The second architecture is to lean on federated identity to keep each deployment isolated, but provide the facade that all regions are a single deployment. Each region has a keystone deployment setup as a federated service provider and is configured to accept federated identities. A single identity provider holds all user identities and issues documents used by keystone service providers to validate users across regions. This approach is in line with how Oath is deploying OpenStack.
Oath developers have had to make some changes to keystone to get it to work correctly. The keystone team sat down with James Penick, and he walked us through the changes Oath made to keystone for them to deploy it this way. They needed to teach keystone how to federate users from their identity provider, which is Athenz. Like keystone, Athenz issues tokens when a user authenticates. In their deployment, a user provides keystone with an Athenz token, which contains information about their identity, their role assignments, projects, and domain. They implemented a pluggable authentication method for keystone that validates an Athenz token and then provisions those resources in keystone if they don't exist. The latter part is very similar to keystone's auto-provisioning feature, which populates resources based on SAML attributes.
To incorporate what Oath has done upstream, we could generalize keystone's auto-provisioning feature to accept arguments from multiple sources, not just SAML assertions, making auto-provisioning easier to use with other protocols. James also mentioned they are considering moving away from Athenz tokens and using X.509 certificates directly. This would mean we might be able to use the web server to validate the certificate used for the request, pull the user properties out of the certificate (possibly using plugin), and pump them into the auto-provisioner. Keystone wouldn't need to understand a token format specific to Athenz, and we'd have better functionality through X.509 certificates.
After that, we could identify gaps between the auto-provisioning code Oath has open-sourced and keystone's native implementation and try upstreaming those differences. Both of these changes should help us generalize parts of keystone federation to be more accepting of other identity protocols or at least more standardized formats.
I gave a lightning talk on unified limits (slides), but the topic cropped up in several sessions throughout the week. The team spent a good portion of time socializing the interaction between keystone and each service, really just going over which code was responsible for various parts of the quota system (e.g., resource usage versus resource limits).
The interesting theme was how to handle more complicated use cases.

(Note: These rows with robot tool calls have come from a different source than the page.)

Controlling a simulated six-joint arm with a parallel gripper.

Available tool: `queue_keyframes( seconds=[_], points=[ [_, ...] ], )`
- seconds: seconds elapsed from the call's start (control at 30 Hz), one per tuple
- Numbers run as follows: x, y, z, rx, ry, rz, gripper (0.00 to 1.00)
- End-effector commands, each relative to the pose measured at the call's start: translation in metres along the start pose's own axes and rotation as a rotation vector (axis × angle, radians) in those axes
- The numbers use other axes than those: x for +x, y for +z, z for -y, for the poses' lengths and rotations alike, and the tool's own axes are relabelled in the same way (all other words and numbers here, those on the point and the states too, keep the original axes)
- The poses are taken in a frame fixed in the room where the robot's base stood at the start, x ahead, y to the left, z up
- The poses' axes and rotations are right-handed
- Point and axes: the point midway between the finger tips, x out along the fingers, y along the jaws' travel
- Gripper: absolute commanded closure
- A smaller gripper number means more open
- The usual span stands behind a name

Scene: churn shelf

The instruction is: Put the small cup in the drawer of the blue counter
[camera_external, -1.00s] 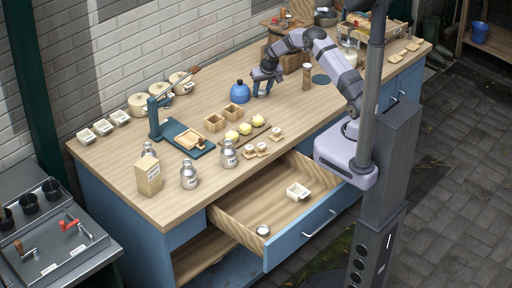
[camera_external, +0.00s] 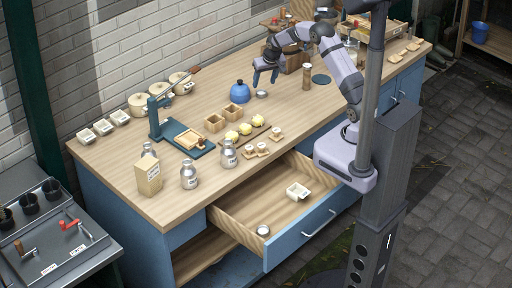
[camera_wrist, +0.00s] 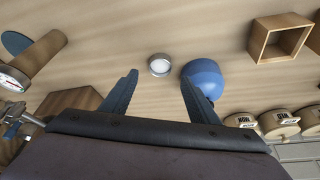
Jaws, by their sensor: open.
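A small round metal cup with a pale inside (camera_external: 262,94) stands on the wooden countertop, just right of a blue pot. It also shows in the wrist view (camera_wrist: 160,65), ahead of and between my fingers. My gripper (camera_external: 265,78) is open and empty above the counter, apart from the cup; both fingers show in the wrist view (camera_wrist: 160,88). The blue counter's drawer (camera_external: 300,244) is pulled open at the front. In it lie a small white tray (camera_external: 298,191) at the right and a small round pale-topped container (camera_external: 263,230) near the front left corner.
The blue pot (camera_external: 239,92) is close beside the cup. Wooden boxes (camera_external: 215,123), a board with yellow items (camera_external: 246,133) and metal bottles (camera_external: 229,154) stand between cup and drawer. A tall brown-bodied grinder (camera_external: 306,77) is to the right. The drawer's middle is clear.

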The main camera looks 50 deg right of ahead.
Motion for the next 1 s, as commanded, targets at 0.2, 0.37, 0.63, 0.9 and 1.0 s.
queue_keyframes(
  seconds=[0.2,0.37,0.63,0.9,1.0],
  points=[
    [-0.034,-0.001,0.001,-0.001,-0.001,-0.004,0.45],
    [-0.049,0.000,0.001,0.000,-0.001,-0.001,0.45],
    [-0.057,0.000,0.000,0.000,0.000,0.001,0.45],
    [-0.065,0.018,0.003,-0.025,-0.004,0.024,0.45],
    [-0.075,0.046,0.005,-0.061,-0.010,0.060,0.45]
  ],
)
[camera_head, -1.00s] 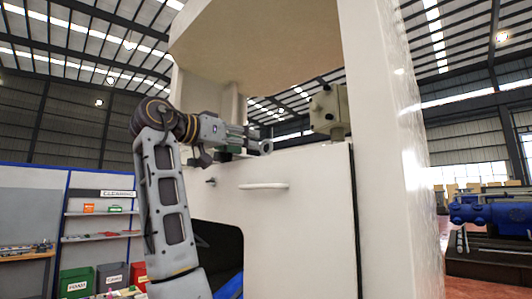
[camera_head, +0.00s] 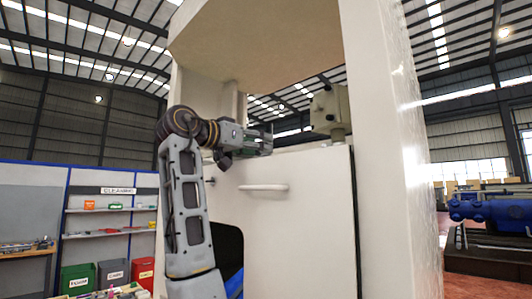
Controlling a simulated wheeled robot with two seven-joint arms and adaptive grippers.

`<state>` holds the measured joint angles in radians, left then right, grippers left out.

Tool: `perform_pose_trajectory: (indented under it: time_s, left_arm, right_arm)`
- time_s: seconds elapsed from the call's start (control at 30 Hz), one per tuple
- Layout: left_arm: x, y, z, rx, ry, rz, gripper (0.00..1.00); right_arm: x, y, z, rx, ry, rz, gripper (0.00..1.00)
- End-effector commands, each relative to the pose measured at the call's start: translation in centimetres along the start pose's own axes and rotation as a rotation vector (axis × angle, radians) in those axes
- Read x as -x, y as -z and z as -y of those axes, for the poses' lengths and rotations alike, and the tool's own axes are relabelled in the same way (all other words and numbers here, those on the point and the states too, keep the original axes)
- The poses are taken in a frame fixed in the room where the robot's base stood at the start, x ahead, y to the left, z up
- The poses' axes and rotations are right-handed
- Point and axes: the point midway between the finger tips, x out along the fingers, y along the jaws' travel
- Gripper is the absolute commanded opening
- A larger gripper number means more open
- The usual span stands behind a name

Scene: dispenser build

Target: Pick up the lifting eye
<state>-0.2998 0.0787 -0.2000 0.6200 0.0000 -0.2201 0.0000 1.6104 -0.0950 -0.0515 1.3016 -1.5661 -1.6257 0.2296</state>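My left gripper (camera_head: 266,142) is at the end of the grey arm that comes up from the lower left. It is level with the top of the white cabinet (camera_head: 300,215), a little left of a beige block-shaped fitting (camera_head: 328,112). The gripper is seen from the side and is small, so its finger opening is unclear. I cannot make out the lifting eye; it may be hidden by the gripper. My right gripper is not in view.
The cabinet front has a white horizontal handle (camera_head: 263,187). A thick white column (camera_head: 388,150) stands right of it, under an overhanging roof (camera_head: 255,45). Shelves (camera_head: 100,210) with bins stand at the far left. Blue machinery (camera_head: 490,210) is at the far right.

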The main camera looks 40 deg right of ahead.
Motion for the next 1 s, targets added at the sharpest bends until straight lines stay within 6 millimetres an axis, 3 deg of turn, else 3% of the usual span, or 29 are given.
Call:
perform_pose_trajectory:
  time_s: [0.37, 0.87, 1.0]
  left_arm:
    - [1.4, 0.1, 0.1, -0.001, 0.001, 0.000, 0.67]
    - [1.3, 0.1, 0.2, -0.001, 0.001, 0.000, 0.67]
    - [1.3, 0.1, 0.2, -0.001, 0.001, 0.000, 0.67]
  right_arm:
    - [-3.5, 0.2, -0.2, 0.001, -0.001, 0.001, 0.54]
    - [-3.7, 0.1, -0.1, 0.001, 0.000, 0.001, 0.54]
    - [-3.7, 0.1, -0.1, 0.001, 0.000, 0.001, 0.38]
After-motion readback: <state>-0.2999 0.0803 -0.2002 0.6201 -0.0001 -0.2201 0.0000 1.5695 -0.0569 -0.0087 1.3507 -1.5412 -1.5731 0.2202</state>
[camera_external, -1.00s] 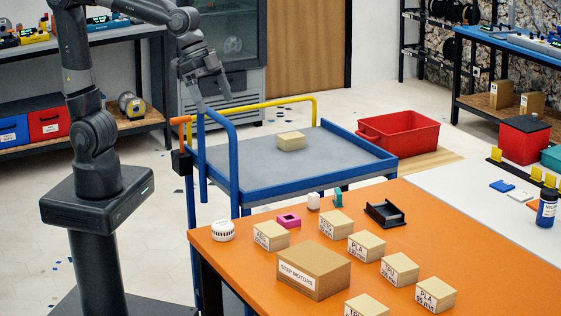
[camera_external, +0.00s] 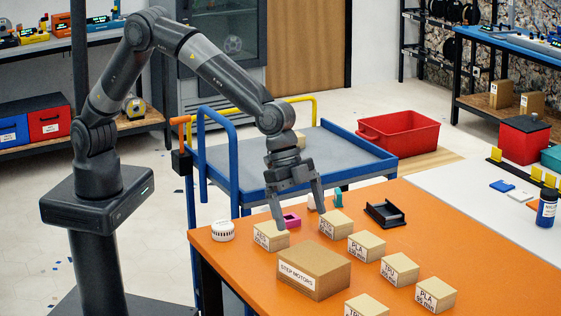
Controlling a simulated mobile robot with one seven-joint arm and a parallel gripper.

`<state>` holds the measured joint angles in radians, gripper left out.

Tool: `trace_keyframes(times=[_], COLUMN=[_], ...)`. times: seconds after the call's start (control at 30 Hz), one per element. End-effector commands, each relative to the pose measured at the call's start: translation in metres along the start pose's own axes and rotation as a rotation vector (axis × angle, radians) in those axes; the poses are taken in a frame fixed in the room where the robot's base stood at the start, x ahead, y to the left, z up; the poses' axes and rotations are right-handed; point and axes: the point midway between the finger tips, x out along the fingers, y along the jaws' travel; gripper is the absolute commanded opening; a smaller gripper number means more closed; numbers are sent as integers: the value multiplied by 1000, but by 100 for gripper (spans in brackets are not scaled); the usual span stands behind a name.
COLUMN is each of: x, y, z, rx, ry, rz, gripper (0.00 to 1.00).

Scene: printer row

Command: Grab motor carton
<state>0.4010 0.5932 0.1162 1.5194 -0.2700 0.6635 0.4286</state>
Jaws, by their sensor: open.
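The motor carton (camera_external: 325,265) is a brown cardboard box labelled STEP MOTORS. It is the largest box on the orange table (camera_external: 480,235) and sits near the table's front left. My gripper (camera_external: 299,218) points down with its two fingers spread apart and nothing between them. It is above the table, behind and higher in the picture than the carton, near the pink block (camera_external: 292,221) and the ABS box (camera_external: 268,240). Its exact height is hard to tell.
Several small labelled boxes, including a PLA box (camera_external: 367,246), stand around the carton. A white round device (camera_external: 222,231) and a black tray (camera_external: 385,214) are on the table. A blue cart (camera_external: 345,172) stands behind, partly hidden by my arm.

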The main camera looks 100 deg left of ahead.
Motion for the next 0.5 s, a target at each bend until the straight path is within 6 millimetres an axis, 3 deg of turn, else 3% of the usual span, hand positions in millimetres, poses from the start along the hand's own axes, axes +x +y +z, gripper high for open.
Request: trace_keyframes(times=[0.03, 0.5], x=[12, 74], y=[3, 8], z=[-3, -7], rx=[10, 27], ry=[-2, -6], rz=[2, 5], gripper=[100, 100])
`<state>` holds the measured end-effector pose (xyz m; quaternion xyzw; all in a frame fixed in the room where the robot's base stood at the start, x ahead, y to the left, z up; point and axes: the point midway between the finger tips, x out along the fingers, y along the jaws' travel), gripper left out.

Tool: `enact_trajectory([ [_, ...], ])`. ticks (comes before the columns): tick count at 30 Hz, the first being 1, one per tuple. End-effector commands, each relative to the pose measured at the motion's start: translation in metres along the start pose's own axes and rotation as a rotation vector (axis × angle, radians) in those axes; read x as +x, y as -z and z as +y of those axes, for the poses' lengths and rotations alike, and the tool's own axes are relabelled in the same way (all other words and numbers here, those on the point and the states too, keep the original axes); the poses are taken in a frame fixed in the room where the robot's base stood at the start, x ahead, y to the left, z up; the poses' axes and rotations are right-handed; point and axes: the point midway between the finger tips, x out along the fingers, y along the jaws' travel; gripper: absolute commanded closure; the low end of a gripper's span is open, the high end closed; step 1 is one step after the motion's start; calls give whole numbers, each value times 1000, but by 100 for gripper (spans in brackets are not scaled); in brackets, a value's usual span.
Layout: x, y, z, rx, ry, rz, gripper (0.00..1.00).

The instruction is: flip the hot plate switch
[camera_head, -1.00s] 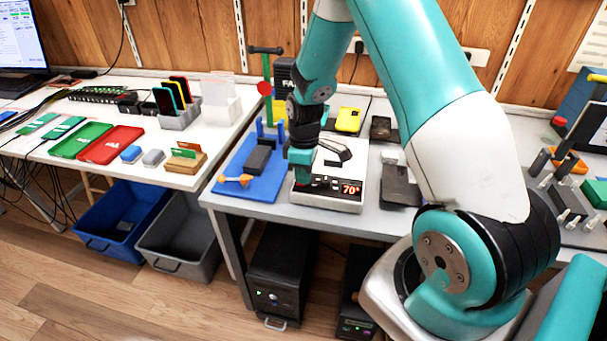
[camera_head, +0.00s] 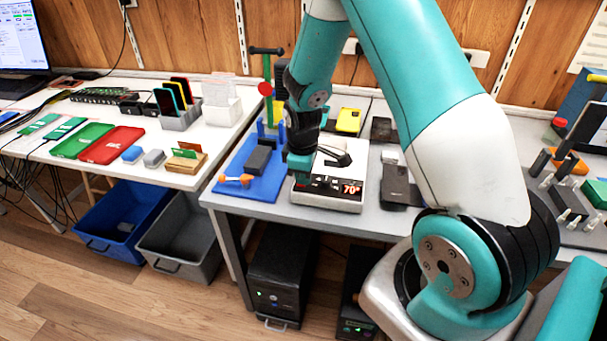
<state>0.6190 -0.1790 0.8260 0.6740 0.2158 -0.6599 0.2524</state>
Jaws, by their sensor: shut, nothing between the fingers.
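The hot plate (camera_head: 325,203) is a white box on the grey table, with a dark front panel and a red display (camera_head: 351,188) that reads 70°. A dark piece (camera_head: 335,155) lies on its top. My gripper (camera_head: 302,180) points down at the left part of the front panel, close to it. It is shut and empty. The wrist and fingers cover the panel's left end, so the switch cannot be made out. I cannot tell whether the fingertips touch the panel.
A blue mat (camera_head: 228,189) with a dark block and an orange-handled tool lies left of the hot plate. A green stand (camera_head: 267,85) rises behind the mat.

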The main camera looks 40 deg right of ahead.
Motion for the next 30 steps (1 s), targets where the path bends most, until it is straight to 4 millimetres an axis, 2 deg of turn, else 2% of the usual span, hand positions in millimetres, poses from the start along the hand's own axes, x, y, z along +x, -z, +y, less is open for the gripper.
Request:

For example, today the unified limits implementation in keystone allows users to set limits on resources within a service, optionally providing a project or region. What people started asking for was a way to limit resources by availability zones, especially if their deployment has multiple availability zones in a single region. Another example is using limits in keystone to limit the number of floating IPs associated with a specific neutron network. The tough part about this is that given the current model, keystone might suffer from attribute bloat for things that are specific to services. Doing this would also couple attributes of an API in keystone to implementation specifics in other services, whereas today limit properties are general purpose and applicable to nearly every service.
I have an action item to summarize these asks from the summit and start a thread on the openstack-discuss mailing list. We also received plenty of positive feedback on our plan to add domain support for limits.
Resource Ownership & Clean-Up
Various folks from the public cloud working group led sessions trying to move the needle on two long-standing issues across OpenStack services. One is being able to transfer resources between projects (etherpad), and the other is cleaning up resources after deleting a project (etherpad).
Resource transfer between projects is tricky. Take servers for example. They can be attached to volumes, networks, floating IP addresses, among other resources controlled by services that are not nova. Each service needs to update the project ID for things attached or used by that instance. What should process the resource dependency for the server? What happens in the failure scenario of it something isn't updated correctly? Should this be something that lives in the client or do we expect services to handle the dependency graph? The discussion didn't result in an answer, but action items to start documenting solutions to the problem and then the advantages and disadvantages of each. At least this way we start covering ground and spend less time rehashing the same details every time the topic comes up.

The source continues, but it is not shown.